Lieberman, a three-term incumbent, is facing a challenge for the Democratic ticket for the first time since entering the US Senate in 1988. Ned Lamont, a millionaire cable television executive from Greenwich, Conn., is opposing Lieberman’s stance on the war, tapping into growing opposition to the war and the Bush administration’s attacks on social conditions and democratic rights.
Lamont has been steadily gaining ground on Lieberman. A June 8 Quinnipiac University poll showed Lamont trailing the incumbent Senator 57 to 32 percent among all Connecticut Democrats, compared to 65 to 19 percent only the month before. Lieberman has indicated he may run as an independent candidate if he doesn’t win the Democratic nomination. He recently told reporters, “I am not going to close out any options.”
Lieberman would have to file 7,500 signatures on nominating petitions by August 9, the day after the primary, to secure a spot on the November ballot, meaning he would have to begin collecting signatures before the primary election results were tallied.

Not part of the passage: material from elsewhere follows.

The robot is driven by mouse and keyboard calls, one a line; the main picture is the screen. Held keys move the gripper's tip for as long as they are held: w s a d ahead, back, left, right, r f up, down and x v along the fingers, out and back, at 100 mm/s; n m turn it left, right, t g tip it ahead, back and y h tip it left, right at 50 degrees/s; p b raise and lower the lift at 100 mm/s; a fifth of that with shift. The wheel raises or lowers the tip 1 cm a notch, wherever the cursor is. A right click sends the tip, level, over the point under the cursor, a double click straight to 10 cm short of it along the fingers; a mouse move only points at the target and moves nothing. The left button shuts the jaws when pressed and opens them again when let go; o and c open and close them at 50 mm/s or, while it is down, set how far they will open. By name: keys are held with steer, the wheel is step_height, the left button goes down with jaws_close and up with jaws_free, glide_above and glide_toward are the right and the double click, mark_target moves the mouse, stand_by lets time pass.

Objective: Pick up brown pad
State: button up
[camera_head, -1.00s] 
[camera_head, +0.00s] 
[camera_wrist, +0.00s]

The AFL-CIO has left its options open should Lamont win the Democratic nomination and Lieberman decide to run as an independent.
In supporting Lieberman in the primary, and leaving open the possibility that it may support him against Lamont if he loses in the primary, the Connecticut AFL-CIO has underscored the vast gulf that exists between the trade union bureaucracy and rank-and-file union members, as well as the working class in general. The Quinnipiac poll reported that 73 percent of all Connecticut voters disapproved of the way President Bush is handling the Iraq war.
Lamont received a third of delegates’ votes at the Connecticut Democratic Party convention in May, thus avoiding having to petition to place his name on the ballot for the August primary election. This has caused considerable consternation within the Democratic Party establishment, which is determined to marginalize the issue of the Iraq war in its campaign for the November midterm elections.
New York Senator Charles Schumer, head of the Democratic Senatorial Campaign Committee, recently asked Lamont to drop out of the race.
Lamont called for support for the non-binding Levin-Reed Amendment, which was rejected in last week’s Senate debate on the war by a 60-39 vote. The measure called for the Bush administration to begin withdrawing an undetermined number of American troops by the end of this year and announce a timetable to further withdrawals some time in the future. It was defeated by a 60-39 vote margin.
A resolution put forward by Democratic Senator John Kerry to set a deadline of July 1, 2007 for withdrawal of US troops was overwhelmingly rejected by a vote of 86-13. Lamont’s campaign manager Tom Swan told the Hartford Courant recentlythat Lamont supports a withdrawal by July 2007.
A statement on Lamont’s web site makes it clear that his opposition to the war is of a tactical, rather than a principled, nature, and that he does not challenge the imperialist basis of the war, or of American foreign policy in general. The statement declares that to “‘stay the course’ is not a winning strategy for Iraq or America” and “our frontline military troops should begin to be redeployed and our troops should start heading home.”
Lieberman, the Democrats’ vice presidential candidate in 2000, opposed both Democratic resolutions and sided with the White House in the Senate debate. He has been the Democrats’ most strident supporter of the war, vocally defending both Defense Secretary Donald Rumsfeld and President Bush. He attacked opponents of the war last December, saying, “in matters of war, we undermine presidential credibility at our nation’s peril.”
As Al Gore’s running mate in 2000, Lieberman went on record opposing the Constitutional principle of the separation of the church and state, commenting at a campaign appearance in Detroit that “the Constitution guarantees freedom of religion, not freedom from religion.”
In the wake of the 9/11 terrorist attacks, he enthusiastically supported the passage of the USA Patriot Act and, as chairman of the Senate Governmental Affairs Committee, worked to create the Department of Homeland Security. He has backed all of the antidemocratic measures enacted by the Bush administration in the name of the “war on terror.”
Running as a supporter of the Iraq war in the race for the Democratic presidential nomination in 2004, he was forced to withdraw after obtaining disastrously low votes in a series of primary elections.
A substantial group of unions—including SEIU Local 1298, American Postal Workers Local 237, Communications Workers of America Local 1103, Electricians Local 90, UNITE HERE, and the United Food and Commercial Workers—have endorsed Lieberman in this year’s Democratic primary election. Some of these unions are affiliated to the AFL-CIO and others have joined the breakaway “Change to Win” union coalition. Their common endorsement of the chief representative of the most right-wing, pro-war faction of the Democratic Party demonstrates the absence of any principled political differences between the two rival factions within the trade union bureaucracy.
The endorsement of Lieberman is a clear expression of the nationalist and pro-imperialist politics of the American unions—politics that underlie their collaboration with the corporations in imposing ever more brutal attacks on the American working class. It is one more demonstration of the deeply reactionary and anti-working class character of these bureaucratic organizations.